Her infinite variety."

She certainly had the power of retaining the conquests she had won,--which rarely happens except with those who are gifted with intellectual radiance and freshness. She held her hold on Antony for eleven years, when he was burdened with great public cares and duties, and when he was forty-two years of age. Such a superior man as he was intellectually, and, after Caesar, the leading man of the empire,--a statesman as well as soldier,--would not have been enslaved so long by Cleopatra had she not possessed remarkable gifts and attainments, like those famous women who reigned in the courts of the Bourbons in the seventeenth and eighteenth centuries, and who, by their wit and social fascinations, gathered around their thrones the most distinguished men of France, and made them friends as well as admirers. The Pompadours of the world have only a brief reign, and at last become repulsive. But Cleopatra, like Maintenon, was always attractive, although she, could not lay claim to the virtues of the latter. She was as politic as the French beauty, and as full of expedients to please her lord. She may have revelled in the banquets she prepared for Antony, as Esther did in those she prepared for Xerxes; but with the same intent, to please him rather than herself, and win, from his weakness, those political favors which in his calmer hours he might have shrunk from granting. Cleopatra was a politician as well as a luxurious beauty, and it may have been her supreme aim to secure the independence of Egypt. She wished to beguile Antony as she had sought to beguile Caesar, since they were the masters of the world, and had it in their power to crush her sovereignty and reduce her realm to a mere province of the empire. Nor is there evidence that in the magnificent banquets she gave to the Roman general she ever lost her self-control. She drank, and made him drink, but retained her wits, "laughing him out of patience and laughing him into patience," ascendant over him by raillery, irony, and wit.

And Antony, again, although fond of banquets and ostentation, like other Roman nobles, and utterly unscrupulous and unprincipled, as Roman libertines were, was also general, statesman, and orator. He grew up amid the dangers and toils and privations of Caesar's camp. He was as greedy of honors as was his imperial master. He was a sunburnt and experienced commander, obliged to be on his guard, and ready for emergencies. No such man feels that he can afford to indulge his appetites, except on rare occasions. One of the leading peculiarities of all great generals has been their temperance. It marked Caesar, Charlemagne, Gustavus Adolphus, Frederic the Great, Cromwell, and Napoleon. When Alexander gave himself up to banquets, his conquests ended. Even such a self-indulgent, pleasure-seeking man as Louis XIV. always maintained the decencies of society amid his dissipated courtiers. We feel that a man who could discourse so eloquently as Antony did over the dead body of Caesar was something more than a sensualist or a demagogue.

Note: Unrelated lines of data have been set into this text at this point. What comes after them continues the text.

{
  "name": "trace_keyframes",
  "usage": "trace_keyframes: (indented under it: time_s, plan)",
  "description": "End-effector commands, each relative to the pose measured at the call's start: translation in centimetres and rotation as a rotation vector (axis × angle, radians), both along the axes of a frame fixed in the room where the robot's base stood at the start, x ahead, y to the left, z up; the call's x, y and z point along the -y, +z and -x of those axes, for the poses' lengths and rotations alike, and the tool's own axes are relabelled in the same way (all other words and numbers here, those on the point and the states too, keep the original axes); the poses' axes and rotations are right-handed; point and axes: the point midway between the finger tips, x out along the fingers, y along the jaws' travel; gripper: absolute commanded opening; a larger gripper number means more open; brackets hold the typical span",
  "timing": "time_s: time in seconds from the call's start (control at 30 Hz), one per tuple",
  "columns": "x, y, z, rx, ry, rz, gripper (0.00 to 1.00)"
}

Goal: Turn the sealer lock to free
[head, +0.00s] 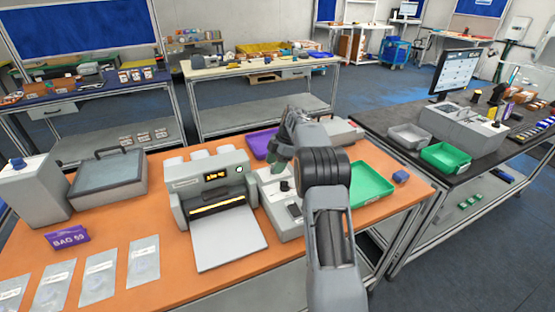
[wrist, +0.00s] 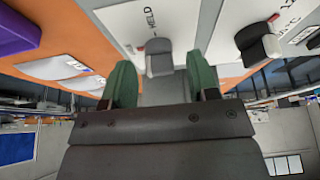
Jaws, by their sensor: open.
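A grey lock knob (wrist: 159,60) stands on a white panel (wrist: 122,22) with a small red mark and the word HELD beside it in the wrist view. My gripper (wrist: 162,72) is open, with its green fingers on either side of the knob and a gap showing on each side. In the head view my gripper (head: 284,160) is over the back of a light grey control box (head: 268,186); my arm hides part of that box. The grey sealer (head: 212,180) with a lit display stands left of the box, with a flat plate (head: 228,240) in front.
A black knob (wrist: 258,42) stands on a neighbouring white panel. A purple tray (head: 258,146) lies behind the control box and a green tray (head: 371,186) right of my arm. Clear bags (head: 100,277) and a purple BAG 59 packet (head: 67,238) lie at left on the orange table.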

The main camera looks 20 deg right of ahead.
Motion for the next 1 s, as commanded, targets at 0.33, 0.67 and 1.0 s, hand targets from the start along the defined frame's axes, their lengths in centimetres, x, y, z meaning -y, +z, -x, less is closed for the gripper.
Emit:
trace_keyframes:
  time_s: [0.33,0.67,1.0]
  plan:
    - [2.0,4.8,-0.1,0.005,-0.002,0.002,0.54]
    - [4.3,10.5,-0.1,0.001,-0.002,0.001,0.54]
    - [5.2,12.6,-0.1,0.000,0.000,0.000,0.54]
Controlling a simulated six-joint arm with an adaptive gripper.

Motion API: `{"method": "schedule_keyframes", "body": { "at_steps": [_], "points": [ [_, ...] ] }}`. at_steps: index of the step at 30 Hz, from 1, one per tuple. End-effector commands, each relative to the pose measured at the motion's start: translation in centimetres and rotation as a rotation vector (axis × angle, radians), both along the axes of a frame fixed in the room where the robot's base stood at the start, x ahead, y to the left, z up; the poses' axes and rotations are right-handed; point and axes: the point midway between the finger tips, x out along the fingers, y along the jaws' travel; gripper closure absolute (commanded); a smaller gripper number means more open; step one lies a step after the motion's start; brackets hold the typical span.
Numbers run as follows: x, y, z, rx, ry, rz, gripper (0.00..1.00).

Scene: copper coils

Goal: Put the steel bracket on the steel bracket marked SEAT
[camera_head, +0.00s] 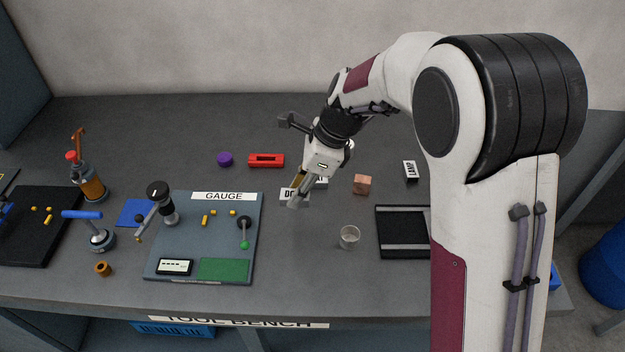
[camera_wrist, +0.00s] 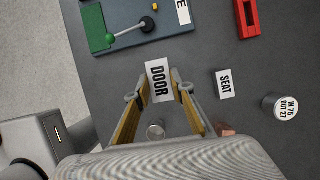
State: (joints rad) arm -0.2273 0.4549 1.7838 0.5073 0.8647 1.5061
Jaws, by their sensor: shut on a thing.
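My gripper (camera_head: 297,202) points down over the middle of the bench. In the wrist view its two fingers (camera_wrist: 158,92) are shut on a piece with a white label reading DOOR (camera_wrist: 159,82), which appears to be the steel bracket. In the head view a finger covers part of this label (camera_head: 287,194). Whether the piece is clear of the bench is hard to tell. The bracket marked SEAT (camera_wrist: 225,84) lies to the right of the held piece in the wrist view, apart from it. In the head view it is mostly hidden behind my gripper, with a pale edge (camera_head: 322,182) showing.
A copper-coloured block (camera_head: 362,184) and a clear cup (camera_head: 349,237) stand right of my gripper. A red slotted part (camera_head: 266,160) and purple disc (camera_head: 225,159) lie behind. The GAUGE board (camera_head: 180,258) is left. A white-topped cylinder (camera_wrist: 283,108) stands beyond SEAT.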

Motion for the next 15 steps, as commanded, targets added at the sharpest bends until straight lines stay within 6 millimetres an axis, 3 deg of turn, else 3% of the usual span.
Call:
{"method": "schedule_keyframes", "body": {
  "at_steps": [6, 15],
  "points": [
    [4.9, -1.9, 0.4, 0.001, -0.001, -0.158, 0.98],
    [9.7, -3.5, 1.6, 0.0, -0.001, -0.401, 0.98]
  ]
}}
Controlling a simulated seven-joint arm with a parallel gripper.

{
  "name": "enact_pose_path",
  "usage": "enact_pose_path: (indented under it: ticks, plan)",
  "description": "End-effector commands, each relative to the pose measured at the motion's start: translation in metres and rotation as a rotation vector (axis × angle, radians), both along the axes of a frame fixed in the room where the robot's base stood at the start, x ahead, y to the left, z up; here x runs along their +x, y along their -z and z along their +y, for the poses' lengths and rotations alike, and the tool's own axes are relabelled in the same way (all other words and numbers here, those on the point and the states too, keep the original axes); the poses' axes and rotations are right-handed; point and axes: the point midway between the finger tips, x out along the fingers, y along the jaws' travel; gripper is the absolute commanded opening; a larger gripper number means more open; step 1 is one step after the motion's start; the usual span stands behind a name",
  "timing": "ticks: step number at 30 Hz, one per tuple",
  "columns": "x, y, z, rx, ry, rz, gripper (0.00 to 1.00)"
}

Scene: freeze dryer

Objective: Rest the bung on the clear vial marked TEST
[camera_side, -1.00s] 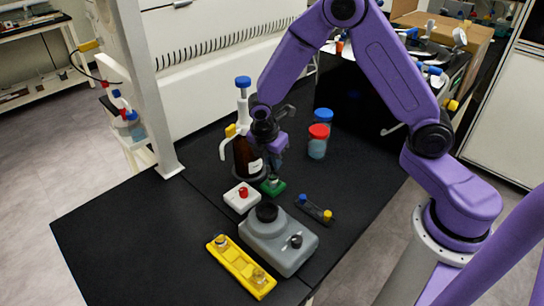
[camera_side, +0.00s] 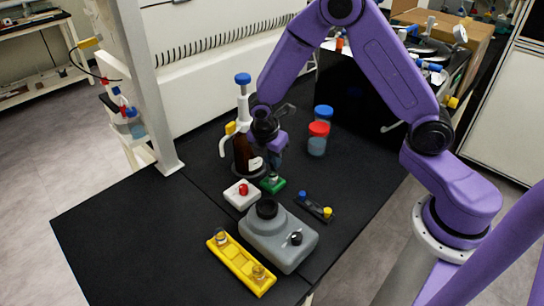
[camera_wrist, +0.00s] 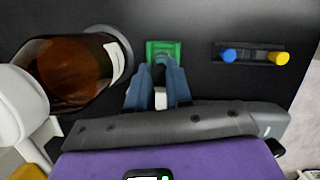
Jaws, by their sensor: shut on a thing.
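My gripper (camera_wrist: 162,68) points down over a small green block (camera_side: 272,186), which also shows in the wrist view (camera_wrist: 163,46). Its fingers are close together, shut on the bung, which is mostly hidden between the fingertips. In the side view the fingertips are just above and behind the block. A yellow rack (camera_side: 238,262) at the front holds two small vials. The clear vial (camera_side: 221,237) stands at its far left end and an amber-looking vial (camera_side: 258,272) at its near right end. I cannot read any TEST marking.
A grey machine (camera_side: 278,240) with a black top stands between the green block and the yellow rack. A white box with a red button (camera_side: 242,194), a brown bottle (camera_side: 243,150), a dark holder (camera_side: 314,208) and lidded jars (camera_side: 318,145) stand around. The left table is clear.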

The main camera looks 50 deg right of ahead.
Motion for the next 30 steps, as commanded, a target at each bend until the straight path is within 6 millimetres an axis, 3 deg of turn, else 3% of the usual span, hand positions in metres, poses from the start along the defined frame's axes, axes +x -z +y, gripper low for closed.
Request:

He was also the finest-looking man in Rome, reminding the people, it is said, of the busts of Hercules. He was lavish, like Caesar, but, like him, sought popularity, and cared but little what it cost. It is probable that Cicero painted him, in his famous philippics, in darker colors than he deserved, because he aimed to be Caesar's successor, as he probably would have been but for his infatuation for Cleopatra. Caesar sent him to Rome as master of the horse,--a position next in power to that of dictator. When Caesar was assassinated, Antony was the most powerful man of the empire. He was greater than any existing king; he was almost supreme. And after Caesar's death, when he divided his sovereignty of the world with Octavius and Lepidus, he had the fairest chance of becoming imperator. He had great military experience, the broad Orient as his domain, and half the legions of Rome under his control.